Juicio Brigadas Banfield Quilmes Lanús. Reseña Audiencia 97

    “Hay que detectar cuando se empieza a gestar el terror”

    Laura Vassena Zavalla, hija de Raúl Félix Vassena, trabajador peronista secuestrado en noviembre de 1976 y desde entonces desaparecido, advirtió con esas palabras sobre las consecuencias que puede generar el negacionismo y la violencia política que alientan sin cesar desde la derecha en nuestro país.

    “Hay gente que inocula en el sentido común con comentarios fascistas, sin sancionar el negacionismo. Es más tuvimos un ex presidente que decía que teníamos que acabar con el curro de los derechos humanos (… ) Y el Estado

    tiene que velar” por los avances que en ese sentido ha hecho la sociedad argentina, sostuvo la testigo que declaró el martes ane el Tribunal Oral Federal Nº1 de La Plata en la audiencia número 98 del juicio por los delitos de lesa humanidad perpetrados en las Brigadas de Investigaciones de la Bonaerense en Banfield, Quilmes y Lanús.

    Al cumplirse este año 40 años de democracia, y este viernes 47 años de la tragedia desatada para miles y miles de familias a raíz del cruento golpe cívico-militar del 24 de marzo de 1976, Vassena Zavalla llamó a “detectar tempranamente cuando se instala algo que puede dar lugar al horror que viene después”.

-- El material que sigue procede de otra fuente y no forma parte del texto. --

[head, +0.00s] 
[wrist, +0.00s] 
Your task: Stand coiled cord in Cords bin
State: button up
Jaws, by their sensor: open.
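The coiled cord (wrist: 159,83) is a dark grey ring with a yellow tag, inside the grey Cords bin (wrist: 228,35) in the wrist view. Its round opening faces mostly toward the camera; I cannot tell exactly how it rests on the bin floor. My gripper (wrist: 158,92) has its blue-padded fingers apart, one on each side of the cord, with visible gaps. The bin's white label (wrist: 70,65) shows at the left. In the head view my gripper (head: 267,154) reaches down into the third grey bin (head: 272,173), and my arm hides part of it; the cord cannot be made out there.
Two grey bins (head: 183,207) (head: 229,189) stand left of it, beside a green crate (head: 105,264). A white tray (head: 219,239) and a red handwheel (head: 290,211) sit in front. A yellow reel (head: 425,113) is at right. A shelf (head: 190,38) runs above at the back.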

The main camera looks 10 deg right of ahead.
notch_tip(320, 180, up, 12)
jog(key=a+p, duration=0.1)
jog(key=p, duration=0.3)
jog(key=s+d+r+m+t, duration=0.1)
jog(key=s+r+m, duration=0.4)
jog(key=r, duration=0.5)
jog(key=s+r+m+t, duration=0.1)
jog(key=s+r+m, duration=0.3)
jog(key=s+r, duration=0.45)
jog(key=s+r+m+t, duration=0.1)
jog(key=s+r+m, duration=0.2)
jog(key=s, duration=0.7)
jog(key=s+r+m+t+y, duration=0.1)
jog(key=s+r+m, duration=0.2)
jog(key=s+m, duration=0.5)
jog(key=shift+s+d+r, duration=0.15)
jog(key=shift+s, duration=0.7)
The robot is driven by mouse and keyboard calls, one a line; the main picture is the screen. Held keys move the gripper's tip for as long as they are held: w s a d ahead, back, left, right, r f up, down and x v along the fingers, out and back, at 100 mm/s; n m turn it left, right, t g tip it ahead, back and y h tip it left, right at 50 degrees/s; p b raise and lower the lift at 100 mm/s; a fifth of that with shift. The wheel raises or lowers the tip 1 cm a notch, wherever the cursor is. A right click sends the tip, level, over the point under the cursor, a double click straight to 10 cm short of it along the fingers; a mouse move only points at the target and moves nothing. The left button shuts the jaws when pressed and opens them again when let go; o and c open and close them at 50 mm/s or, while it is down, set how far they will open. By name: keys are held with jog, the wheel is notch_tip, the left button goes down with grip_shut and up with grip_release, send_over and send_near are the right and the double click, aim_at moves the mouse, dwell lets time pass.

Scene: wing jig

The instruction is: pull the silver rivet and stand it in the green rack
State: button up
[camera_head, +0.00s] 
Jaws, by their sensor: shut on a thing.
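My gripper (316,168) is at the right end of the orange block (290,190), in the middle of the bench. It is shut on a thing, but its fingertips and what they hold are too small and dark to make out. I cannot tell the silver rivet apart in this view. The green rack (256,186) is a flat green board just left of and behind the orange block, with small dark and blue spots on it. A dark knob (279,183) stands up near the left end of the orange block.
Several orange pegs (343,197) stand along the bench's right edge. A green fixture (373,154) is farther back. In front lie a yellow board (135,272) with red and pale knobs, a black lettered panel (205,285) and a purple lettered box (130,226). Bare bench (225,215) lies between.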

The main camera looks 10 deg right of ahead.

    “Hay que estar atentos. Es imprescindible que se siga investigando a los militares pero tambien a la pata civil y a la Iglesia”, sostuvo. “Simplemente quiero decir que Nunca más sea nunca más’. Hay que detectar cuando se empieza a gestar el terror”, afirmó al cabo de su declaración en la cual contó lo poco que pudo reconstruir de forma casi “artesanal” sobre el secuestro y desaparición de su padre.

    Laura reclamó al Tribunal y a la Justicia por “la apertura de archivos para saber qué pasó, porque ‘esas lagunas’ son las que impiden que yo pueda” conocer lo ocurrido, enfatizó e inclusive puso como ejemplo, el hecho de haberse enterado “hace 15 días (…) que mi papá había estado no sólo en el Vesubio (CCD) sino también en ‘El Infierno’, aún cuando está en el municipio de Avellaneda, que es donde resido”.

    “Acá va mi pobre caudal de información”, dijo antes de brindar las pocas precisiones que pudo recoger en estos años, donde el silencio en el seno familiar, con sus hermanos, criados por sus abuelas maternas y paternas y una madre a la que culpaban por haber elegido a ese hombre, hizo el resto.

    “Mi papá salió a arreglar una bicicleta, el 22  de noviembre de 1976 y no volvió más. Ese fue el fin de la historia”, dijo al Tribunal, para resumir de alguna manera los pocos datos que tiene para armar el rompecabezas de aquel año, cuando ella sólo tenía 3 años.

    Raúl Félix Vassena de 35 o 36 años, vivia con su segunda pareja Estela María Zavalla, con quien había tenido dos hijos. Tenía un hijo de un matrimonio anterior.

    “Mi mamá estaba embarazada. Yo tenía 3 años cuando mi papá no volvió a los dos días, o día y medio o una semana (…) Nos refugiamos en casa de alguien en Ramos Mejía no conocido porque ir a la casa de mis abuelos o amistades, era peligroso”, explicó. “Mi abuela materna la culpaba a mi mamá de lo ocurrido y de haber elegido a mi papá y a la lucha”, contó.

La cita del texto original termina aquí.